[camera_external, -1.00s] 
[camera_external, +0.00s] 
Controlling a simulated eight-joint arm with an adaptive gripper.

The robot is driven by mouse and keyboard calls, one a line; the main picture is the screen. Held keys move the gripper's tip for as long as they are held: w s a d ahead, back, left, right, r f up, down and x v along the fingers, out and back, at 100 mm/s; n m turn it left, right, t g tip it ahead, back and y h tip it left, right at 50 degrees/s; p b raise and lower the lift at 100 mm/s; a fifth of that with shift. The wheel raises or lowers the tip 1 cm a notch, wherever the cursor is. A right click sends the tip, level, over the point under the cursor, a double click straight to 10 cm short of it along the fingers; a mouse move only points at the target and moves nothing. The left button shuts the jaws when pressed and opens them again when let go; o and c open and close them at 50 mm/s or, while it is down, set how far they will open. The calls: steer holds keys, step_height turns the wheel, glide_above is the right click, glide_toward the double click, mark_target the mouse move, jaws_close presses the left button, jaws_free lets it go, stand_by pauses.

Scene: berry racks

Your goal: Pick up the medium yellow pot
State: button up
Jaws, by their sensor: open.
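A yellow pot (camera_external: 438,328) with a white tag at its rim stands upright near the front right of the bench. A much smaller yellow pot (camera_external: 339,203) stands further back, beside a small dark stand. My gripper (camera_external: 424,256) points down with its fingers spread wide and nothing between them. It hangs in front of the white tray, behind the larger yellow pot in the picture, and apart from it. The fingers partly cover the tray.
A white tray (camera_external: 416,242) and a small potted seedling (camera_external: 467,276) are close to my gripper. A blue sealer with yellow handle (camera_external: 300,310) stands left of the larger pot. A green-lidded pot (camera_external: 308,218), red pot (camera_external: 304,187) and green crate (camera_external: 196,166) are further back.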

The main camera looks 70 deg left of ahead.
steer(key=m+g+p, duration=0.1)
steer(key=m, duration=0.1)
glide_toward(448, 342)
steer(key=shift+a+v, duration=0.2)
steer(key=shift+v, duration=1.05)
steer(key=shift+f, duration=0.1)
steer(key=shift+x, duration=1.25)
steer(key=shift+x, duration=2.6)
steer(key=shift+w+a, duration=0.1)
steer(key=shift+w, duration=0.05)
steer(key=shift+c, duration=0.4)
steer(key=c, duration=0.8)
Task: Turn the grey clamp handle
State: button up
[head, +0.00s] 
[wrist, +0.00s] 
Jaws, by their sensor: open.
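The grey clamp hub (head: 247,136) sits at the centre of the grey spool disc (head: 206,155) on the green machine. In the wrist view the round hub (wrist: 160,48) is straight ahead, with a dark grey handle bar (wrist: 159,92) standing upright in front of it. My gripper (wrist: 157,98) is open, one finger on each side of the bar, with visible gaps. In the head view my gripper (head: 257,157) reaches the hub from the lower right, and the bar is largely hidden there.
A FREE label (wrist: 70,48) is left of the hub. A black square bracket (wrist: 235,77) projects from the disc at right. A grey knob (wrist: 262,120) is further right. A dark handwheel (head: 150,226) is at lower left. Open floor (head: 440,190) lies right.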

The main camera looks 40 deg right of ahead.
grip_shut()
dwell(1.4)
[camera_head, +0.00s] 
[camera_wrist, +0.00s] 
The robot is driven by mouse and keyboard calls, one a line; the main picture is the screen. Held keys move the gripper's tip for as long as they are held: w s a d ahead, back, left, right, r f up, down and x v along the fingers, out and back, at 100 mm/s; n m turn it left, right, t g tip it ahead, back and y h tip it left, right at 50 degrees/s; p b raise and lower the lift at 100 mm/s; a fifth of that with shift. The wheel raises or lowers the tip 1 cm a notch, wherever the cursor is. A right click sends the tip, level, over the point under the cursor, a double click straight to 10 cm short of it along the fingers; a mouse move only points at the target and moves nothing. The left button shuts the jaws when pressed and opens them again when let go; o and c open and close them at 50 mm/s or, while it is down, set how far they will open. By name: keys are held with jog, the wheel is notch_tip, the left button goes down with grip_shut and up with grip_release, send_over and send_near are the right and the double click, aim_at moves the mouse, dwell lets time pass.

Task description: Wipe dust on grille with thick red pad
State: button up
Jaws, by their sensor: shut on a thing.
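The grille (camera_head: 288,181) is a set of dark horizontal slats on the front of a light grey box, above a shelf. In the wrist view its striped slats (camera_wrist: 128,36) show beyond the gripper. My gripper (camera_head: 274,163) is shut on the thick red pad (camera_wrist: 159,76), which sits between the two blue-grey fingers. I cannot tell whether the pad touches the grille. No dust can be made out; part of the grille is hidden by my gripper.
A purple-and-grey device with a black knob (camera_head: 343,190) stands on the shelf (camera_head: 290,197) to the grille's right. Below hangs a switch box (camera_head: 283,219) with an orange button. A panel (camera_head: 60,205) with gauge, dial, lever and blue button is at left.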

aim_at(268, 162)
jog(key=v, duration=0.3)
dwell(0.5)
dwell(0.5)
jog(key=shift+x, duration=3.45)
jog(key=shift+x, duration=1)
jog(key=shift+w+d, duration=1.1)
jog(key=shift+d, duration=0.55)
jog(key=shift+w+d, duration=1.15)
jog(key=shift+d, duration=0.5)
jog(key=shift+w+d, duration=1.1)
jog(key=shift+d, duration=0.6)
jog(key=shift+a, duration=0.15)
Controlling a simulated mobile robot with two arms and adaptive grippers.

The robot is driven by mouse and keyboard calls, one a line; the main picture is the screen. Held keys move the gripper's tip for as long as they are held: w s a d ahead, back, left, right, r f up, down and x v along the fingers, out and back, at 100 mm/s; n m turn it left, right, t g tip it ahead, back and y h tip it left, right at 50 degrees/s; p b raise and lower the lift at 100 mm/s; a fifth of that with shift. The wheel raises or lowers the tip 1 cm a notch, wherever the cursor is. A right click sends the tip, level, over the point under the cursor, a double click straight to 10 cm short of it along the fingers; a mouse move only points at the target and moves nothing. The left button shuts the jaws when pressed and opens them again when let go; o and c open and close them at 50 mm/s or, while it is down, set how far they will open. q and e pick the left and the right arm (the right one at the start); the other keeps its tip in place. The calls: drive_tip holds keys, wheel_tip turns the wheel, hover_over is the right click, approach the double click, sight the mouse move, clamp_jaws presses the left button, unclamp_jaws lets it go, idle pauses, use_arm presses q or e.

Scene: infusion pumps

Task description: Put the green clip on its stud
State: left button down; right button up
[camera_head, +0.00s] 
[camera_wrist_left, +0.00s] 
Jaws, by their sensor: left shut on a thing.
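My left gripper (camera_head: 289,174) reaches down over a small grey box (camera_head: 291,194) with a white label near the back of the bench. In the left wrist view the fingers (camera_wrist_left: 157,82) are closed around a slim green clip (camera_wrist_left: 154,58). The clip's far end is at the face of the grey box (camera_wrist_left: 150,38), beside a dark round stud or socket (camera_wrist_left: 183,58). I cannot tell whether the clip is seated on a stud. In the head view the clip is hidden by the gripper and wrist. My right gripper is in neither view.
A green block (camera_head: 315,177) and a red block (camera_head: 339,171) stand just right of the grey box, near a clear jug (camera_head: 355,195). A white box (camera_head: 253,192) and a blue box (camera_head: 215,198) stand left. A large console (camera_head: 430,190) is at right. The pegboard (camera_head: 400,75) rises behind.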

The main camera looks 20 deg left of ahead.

Exercise requirements: Nothing but the lines from the one with "State: left button down; right button up" through the one with "[camera_wrist_left, +0.00s]" should be retyped; include both and keep them exact.

Exercise answer:
State: left button down; right button up
[camera_head, +0.00s] 
[camera_wrist_left, +0.00s] 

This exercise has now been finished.